Unjust Technology Legislation III - Analysis of Article 13

The European Union’s next big mistake

Friso van Dijk Friso van Dijk

From silently pushed legislation to serious public critiques, the history of technology legislation has seen it all. The EU prepares to take it one step further by wanting platforms to use unproven technology to protect economic interests. Article 13 of the new Copyright Directive is setting up for disappointment.

In the first two parts of this series, we discussed the history of unjust technology legislation. Part I saw loosely defined laws interpreted in the most favourable manner by the more powerful party. Offenders were punished too severely for their illegal or sometimes just unwanted actions. We also found that quickly passing security legislation for fear of terrorism turned into an abuse of the granted powers. All this lead to the unprecedented mass government surveillance revealed to us by Snowden.

Part II discussed the public response. Even before the full scale of government surveillance became known, the public organised itself in protest. When legislators attempted to give similarly disproportionate powers to corporations, public demonstrations caused them to back down and rethink their plans. Again and again, their plans broke on bastions of public resistance.

Unfortunately, we now face a landscape with dysfunctional legislation. Because lawmakers seem to dream up more terrible technology legislation with each turn, the current systems stay in place. To finally refresh the law, the EU wrote the Copyright Directive. It is “aiming at achieving a well-functioning market place for copyright.” It is “expected to have [...] a positive impact on the production and availability of content […] to the ultimate benefit of consumers.”

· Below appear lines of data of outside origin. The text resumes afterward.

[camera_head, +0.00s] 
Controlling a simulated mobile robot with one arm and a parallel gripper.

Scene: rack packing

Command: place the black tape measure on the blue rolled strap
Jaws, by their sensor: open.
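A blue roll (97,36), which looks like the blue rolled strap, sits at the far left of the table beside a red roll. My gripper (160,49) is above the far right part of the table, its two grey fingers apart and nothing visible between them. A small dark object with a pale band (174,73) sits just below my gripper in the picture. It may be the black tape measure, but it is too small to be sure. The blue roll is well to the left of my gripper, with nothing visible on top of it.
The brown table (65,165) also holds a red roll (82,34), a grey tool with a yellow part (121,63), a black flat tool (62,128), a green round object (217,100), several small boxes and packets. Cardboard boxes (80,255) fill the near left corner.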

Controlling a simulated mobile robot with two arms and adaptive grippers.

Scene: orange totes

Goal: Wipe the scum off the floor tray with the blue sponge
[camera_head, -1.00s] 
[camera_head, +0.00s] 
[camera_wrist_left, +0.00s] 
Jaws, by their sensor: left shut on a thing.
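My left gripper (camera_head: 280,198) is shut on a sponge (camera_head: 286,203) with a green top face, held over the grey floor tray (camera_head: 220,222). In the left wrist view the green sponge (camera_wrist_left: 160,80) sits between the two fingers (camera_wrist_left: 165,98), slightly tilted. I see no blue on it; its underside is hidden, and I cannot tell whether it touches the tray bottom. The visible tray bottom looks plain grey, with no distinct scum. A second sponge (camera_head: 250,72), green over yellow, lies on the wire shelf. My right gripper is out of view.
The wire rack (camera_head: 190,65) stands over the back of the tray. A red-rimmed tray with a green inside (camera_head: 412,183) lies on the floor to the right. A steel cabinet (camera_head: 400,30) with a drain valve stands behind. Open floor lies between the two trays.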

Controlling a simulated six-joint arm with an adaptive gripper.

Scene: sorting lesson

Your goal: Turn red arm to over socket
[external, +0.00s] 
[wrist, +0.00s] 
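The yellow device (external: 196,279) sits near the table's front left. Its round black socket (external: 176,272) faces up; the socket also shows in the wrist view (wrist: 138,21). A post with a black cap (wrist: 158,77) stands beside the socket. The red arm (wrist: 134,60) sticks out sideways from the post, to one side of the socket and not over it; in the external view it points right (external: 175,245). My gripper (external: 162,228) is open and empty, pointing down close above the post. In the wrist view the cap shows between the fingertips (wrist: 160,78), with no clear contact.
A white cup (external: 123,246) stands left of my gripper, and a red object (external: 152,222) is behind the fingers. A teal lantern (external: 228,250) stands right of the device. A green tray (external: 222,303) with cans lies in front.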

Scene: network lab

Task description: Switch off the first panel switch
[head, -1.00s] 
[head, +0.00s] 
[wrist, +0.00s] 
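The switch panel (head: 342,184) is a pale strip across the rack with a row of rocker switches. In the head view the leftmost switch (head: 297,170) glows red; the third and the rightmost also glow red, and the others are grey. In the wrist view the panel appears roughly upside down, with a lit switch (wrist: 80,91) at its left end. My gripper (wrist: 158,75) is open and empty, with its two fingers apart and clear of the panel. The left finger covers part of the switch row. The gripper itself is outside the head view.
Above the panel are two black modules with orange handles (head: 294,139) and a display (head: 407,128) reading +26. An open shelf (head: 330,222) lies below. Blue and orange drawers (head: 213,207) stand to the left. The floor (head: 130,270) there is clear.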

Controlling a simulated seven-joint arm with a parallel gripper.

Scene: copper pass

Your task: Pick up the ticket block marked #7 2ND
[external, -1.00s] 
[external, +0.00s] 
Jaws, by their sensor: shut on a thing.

And the new proposal holds some good parts, that must be said. Until you get to the part about automatic content filtering. What they propose there is pure bullocks dressed up in some legal language. It takes no lessons from earlier, badly implemented technology legislation. It doesn’t take into account how feasible the technological solutions it proposes are. In the final part of this series, we will look at aspects of Article 13 and the lessons not learned from history.

What does the proposed law say?

The EU Copyright Directive The latest working title at the time of writing is The Directive of the European Parliament and of the Council on Copyright in the Digital Single Market (proposed law) aims to unify copyright regulations in the European Union and ensure fair compensation to content creators. Among some fair but overall boring articles on fair renumeration for creators, which nobody will disagree with, it also proposes a measure for internet censorship: Article 13.

Article 13 would require online platforms (e.g. Facebook, YouTube) to make licensing deals with rightsholders. To enforce these licenses, platforms will have to take measures to stop copyright infringement. Such measures, for example “content recognition technologies”, as mentioned in Article 13, would have to be “appropriate and proportionate”. It forces platforms to actively police uploads, effectively making them use an automated upload filter. It does not mention any safeguards or limitations, it just says they must.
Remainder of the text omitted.